As mentioned previously, in the present embodiment, the question category is displayed above the betting buttons in information box 321. The amount displayed underneath the question category is the current pot total, which consists of all the money bet so far in the current game. As each player bets in turn, the pot increases by the value of each bet. The eventual winner will win the pot (minus any nominated percentage for the house).
The 3rd player now chooses one of the three options described above by clicking on the appropriate on-screen button. When a player has selected one of the three bet options, the selected option will appear in the player's mini-screen for the other players to see, as previously described in relation to FIG. 4.
In the present embodiment, each player has 10 seconds to make their selection. If a player does not make a selection in time, if the bet has not been raised, a default “Call” bet is made on their behalf. If, however, the bet has been raised and the player does not make a selection in time, a default “Fold” bet is made on their behalf.
The next player is presented with the same three options (i.e. call, raise or fold) and so on until:
(a) Only one player remains because all the other players have folded; or
(b) A round of betting occurs with no player raising the bet.
This represents the end of a first stage of betting.
In alternative embodiments, the players have only two choices: CALL or FOLD.
In the present embodiment, at the end of the first stage of betting, the question sub-category is revealed. Once the sub-category has been revealed, a second stage of betting optionally takes place until:
(a) Only one player remains because all the other players have folded; or
(b) A round of betting occurs with no player raising the bet.
At the end of the betting phase (whether it comprises one or two stages of betting), if only one player remains because all the other players have folded, the remaining player takes the “winners pot” without having to answer any questions. The game ends and another game can then start.
If more than one player remains, all of the players still in the game up to that point qualify to play the questions phase of the game, which will be described in more detail below.
- The Questions Phase
Referring once again to FIG. 3, in the depicted game there are seven players around the game table. The small blind (a £1 bet) was placed by Antonio and the big blind (a £2 bet) was placed by Vladimir. Tarquin and Dr. Rubinstein both elected, in turn, to call by placing a £2 bet (to match the highest previously placed bet). Mr. Black elected to fold and Suzie also elected to call by placing a £2 bet. The illuminated chevrons indicate that it is the turn of Anastasia to raise, call or fold.
In the present embodiment, once the betting phase has finished and if more than one player remains in the game, all players remaining in the game attempt to answer the questions. Any player who folds during the betting phase of play is not allowed to answer the questions.
Preferably, any player still in the game at this stage will have their player icon still illuminated, whilst those players that have folded will have their player icon dimmed. Alternatively, the player icons can be colored differently depending on whether a player remains in the game or has elected to fold.
The question phase automatically begins by the first question being delivered in the centre of the screen on the question category already disclosed.
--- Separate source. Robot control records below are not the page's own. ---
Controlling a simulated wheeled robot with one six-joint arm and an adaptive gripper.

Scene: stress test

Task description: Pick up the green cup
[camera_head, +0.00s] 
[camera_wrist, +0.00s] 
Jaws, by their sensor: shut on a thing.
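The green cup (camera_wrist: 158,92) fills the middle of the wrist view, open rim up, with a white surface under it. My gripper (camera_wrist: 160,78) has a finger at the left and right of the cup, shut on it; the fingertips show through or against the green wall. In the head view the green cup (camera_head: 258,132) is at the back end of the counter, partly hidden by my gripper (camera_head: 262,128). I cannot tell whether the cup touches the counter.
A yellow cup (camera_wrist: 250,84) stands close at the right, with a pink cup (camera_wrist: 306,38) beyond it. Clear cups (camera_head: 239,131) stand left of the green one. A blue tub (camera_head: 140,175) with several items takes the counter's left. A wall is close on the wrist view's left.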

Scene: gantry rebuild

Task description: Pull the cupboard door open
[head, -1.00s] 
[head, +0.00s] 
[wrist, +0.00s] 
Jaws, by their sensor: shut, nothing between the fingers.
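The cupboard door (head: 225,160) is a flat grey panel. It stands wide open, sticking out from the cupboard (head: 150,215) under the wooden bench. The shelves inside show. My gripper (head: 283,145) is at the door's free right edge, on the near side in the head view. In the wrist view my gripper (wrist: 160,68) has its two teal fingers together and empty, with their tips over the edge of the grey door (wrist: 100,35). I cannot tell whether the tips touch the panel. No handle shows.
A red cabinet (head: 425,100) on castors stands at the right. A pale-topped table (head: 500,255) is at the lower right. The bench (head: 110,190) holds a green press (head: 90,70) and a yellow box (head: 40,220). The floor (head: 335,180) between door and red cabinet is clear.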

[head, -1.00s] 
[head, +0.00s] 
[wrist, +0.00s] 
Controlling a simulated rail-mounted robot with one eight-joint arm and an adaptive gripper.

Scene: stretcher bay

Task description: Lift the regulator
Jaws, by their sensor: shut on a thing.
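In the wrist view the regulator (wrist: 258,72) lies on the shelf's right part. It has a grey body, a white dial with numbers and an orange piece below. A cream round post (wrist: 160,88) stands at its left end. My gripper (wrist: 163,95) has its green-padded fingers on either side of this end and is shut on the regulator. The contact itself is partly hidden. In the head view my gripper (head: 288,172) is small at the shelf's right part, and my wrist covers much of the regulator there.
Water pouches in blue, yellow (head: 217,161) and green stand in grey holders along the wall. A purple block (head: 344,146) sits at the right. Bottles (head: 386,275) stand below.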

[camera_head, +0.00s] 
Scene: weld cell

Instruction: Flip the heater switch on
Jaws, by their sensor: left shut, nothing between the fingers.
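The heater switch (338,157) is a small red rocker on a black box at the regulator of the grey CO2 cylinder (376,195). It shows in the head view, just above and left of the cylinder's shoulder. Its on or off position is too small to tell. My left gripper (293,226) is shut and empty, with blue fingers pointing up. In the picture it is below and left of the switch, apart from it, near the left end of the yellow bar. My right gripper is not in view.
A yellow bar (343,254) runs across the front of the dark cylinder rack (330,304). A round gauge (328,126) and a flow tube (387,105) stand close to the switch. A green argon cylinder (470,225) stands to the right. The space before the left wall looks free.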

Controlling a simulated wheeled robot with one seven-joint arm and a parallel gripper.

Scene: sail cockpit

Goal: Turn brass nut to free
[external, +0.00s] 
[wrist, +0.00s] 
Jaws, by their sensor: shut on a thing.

In the present embodiment, the questions are multiple-choice questions where four possible answers are presented to the players for each question posed. In alternative embodiments, more or less than four possible answers could be displayed. In yet other embodiments, the question may not be multiple choice questions but may require the full input of an answer by a player.
Referring once again to FIG. 5, in the present embodiment, each possible answer is displayed in its own option box labeled A, B, C or D and each containing a possible answer to the question. To submit an answer, a player clicks on the option box that they believe contains the correct answer. Players are preferably given a predetermined amount of time (e.g. 10 seconds) to submit an answer with a visual timer 322 showing the remaining time to answer in the question window.
When the predetermined period of time to answer has expired, the next question will be displayed and the process continues until a predetermined number of questions (e.g. three to five questions) have been displayed to each player.
When the time has elapsed for all the questions, in the present embodiment, the player who answered the most questions correctly is declared the winner and is awarded the pot.
In alternative embodiments, the total time taken for each player to provide an answer to all the questions is recorded and the player who answered the most questions in the quickest time is declared the winner.
The winner receives all the money invested into the game minus any percentage that the house (the game organizer) subtracts from the pot (which is variable but 5% for example). In the event of a tie, the pot is divided equally amongst all players who answered the most questions correctly. The next game/round of questions is started by the player immediately clockwise to the player who started the previous game.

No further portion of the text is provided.